Unter heranwachsenden Buben kommt es mitunter zu kompetitiven Verhaltensweisen, die sich vernunftbasiertem Denken entziehen. Rund um die Zeugnisverteilung auftauchende Wettbewerbe wie "Wer hat die meisten Fehlstunden?" oder "Wer bekommt die schlechteste Betragensnote?" gelten dabei zu Recht als eher unbedenklicher Ausdruck pubertären Gehabens. Besorgniserregend wird die Sache erst, wenn dieses Wettkampfverhalten auch nach der Pubertät fortgesetzt wird und zu neuem Kräftemessen führt à la "Wer ist der emsigste Schwarzfahrer?", "Wer traut sich den dreistesten Ladendiebstahl?" oder "Wer kann besoffener ein Moped lenken?". Und irgendwann sitzen dann zwei vermeintlich erwachsene Männer einander in einem Fernsehstudio gegenüber und rittern darum, wer die besseren Beziehungen zu Viktor Orbán hat.

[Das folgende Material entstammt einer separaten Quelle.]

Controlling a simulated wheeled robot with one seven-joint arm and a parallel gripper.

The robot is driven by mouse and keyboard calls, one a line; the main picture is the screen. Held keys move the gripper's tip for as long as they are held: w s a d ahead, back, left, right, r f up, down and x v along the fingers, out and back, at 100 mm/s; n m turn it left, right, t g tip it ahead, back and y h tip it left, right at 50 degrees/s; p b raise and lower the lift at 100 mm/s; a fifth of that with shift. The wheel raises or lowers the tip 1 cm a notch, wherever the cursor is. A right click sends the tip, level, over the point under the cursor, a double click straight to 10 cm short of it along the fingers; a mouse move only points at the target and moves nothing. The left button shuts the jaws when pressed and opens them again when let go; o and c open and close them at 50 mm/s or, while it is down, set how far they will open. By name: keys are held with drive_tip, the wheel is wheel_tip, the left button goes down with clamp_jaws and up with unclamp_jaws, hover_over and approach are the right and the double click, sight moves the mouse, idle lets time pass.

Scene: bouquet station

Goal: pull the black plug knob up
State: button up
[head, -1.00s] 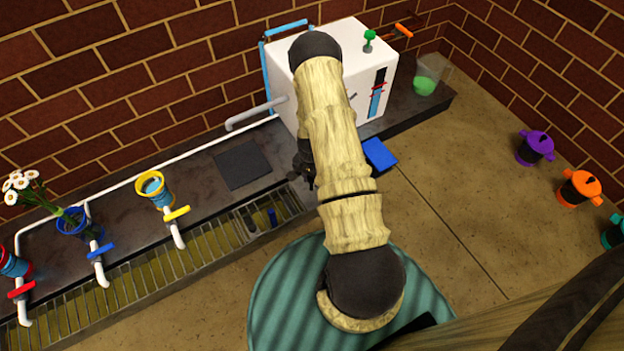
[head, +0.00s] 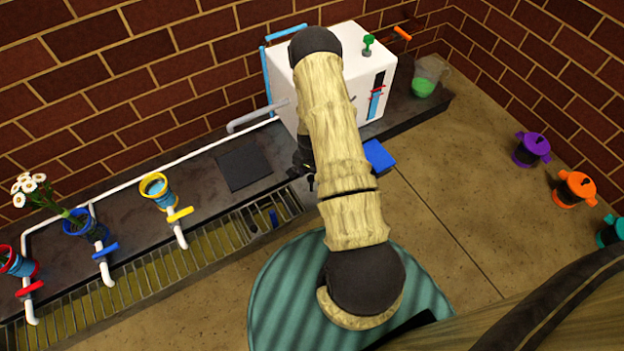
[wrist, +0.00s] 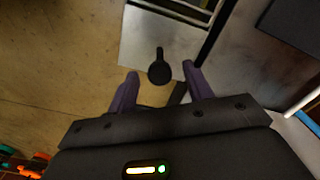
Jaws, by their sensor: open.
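The black plug knob (wrist: 159,72) has a round body and a thin stem. In the wrist view it shows over a pale grey metal plate (wrist: 140,40). My gripper (wrist: 160,77) is open, with one purple finger to the left of the knob and one to the right. The knob lies between the fingertips in the picture, with visible gaps on both sides. I cannot tell the height gap between fingers and knob. In the head view my arm hides most of the gripper, and I cannot make out the knob there.
A slatted drain trough (head: 150,262) runs left from the plate. A white machine box (head: 350,55) and a blue block (head: 379,156) stand near my arm. A yellow-rimmed cup (head: 158,190) sits on the dark counter.

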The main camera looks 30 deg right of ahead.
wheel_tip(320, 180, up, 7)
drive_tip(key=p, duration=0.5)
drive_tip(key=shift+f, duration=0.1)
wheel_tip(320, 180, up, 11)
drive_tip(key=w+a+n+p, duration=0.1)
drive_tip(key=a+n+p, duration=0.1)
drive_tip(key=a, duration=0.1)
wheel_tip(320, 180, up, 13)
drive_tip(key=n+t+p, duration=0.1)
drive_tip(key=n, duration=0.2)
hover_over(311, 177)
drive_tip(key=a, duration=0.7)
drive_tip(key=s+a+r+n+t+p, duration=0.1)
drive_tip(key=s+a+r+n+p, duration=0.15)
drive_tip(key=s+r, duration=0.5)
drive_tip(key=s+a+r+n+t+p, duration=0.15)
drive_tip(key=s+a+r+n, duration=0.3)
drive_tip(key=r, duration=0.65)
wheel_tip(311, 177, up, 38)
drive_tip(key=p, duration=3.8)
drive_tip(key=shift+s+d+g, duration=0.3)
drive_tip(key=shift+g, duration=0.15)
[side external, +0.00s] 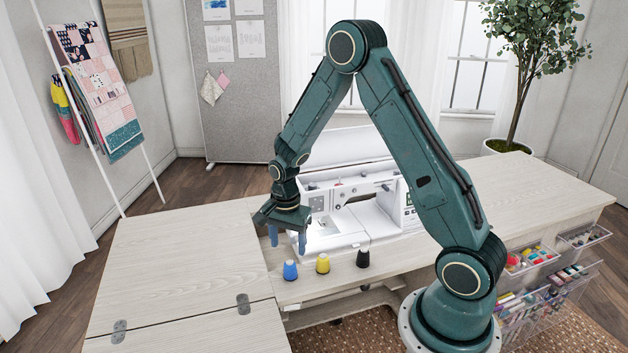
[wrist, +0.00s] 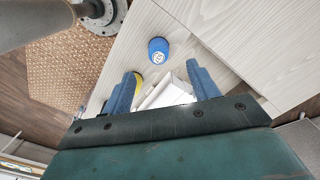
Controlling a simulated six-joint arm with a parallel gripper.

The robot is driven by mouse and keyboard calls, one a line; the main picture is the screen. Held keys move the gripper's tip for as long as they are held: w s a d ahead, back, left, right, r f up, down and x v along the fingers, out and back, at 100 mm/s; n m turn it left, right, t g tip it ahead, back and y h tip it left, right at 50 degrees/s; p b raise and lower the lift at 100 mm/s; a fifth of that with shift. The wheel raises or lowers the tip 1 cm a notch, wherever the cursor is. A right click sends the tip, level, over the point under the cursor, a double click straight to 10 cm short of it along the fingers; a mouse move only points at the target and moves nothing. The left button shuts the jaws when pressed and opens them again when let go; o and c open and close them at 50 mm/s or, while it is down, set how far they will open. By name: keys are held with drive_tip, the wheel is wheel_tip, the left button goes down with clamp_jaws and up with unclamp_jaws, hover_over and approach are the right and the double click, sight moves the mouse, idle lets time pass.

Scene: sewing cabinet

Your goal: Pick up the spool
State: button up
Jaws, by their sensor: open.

Ein unwürdiges Schauspiel, das uns Sebastian Kurz und Heinz-Christian Strache im Nationalratswahlkampf geboten haben. Doch während Letztgenannter von des Gedankens Blässe nach wie vor unangekränkelt seinen Anhängern verspricht, im Falle einer absoluten Mehrheit "es so wie Orbán zu machen", beginnt es Kurz zu dämmern, dass ein Naheverhältnis zum Gulasch-Erdogan für Repräsentanten einer zivilisierten Demokratie so schmückend ist wie für einen Schriftsteller eine Freundschaft mit Jack Unterweger.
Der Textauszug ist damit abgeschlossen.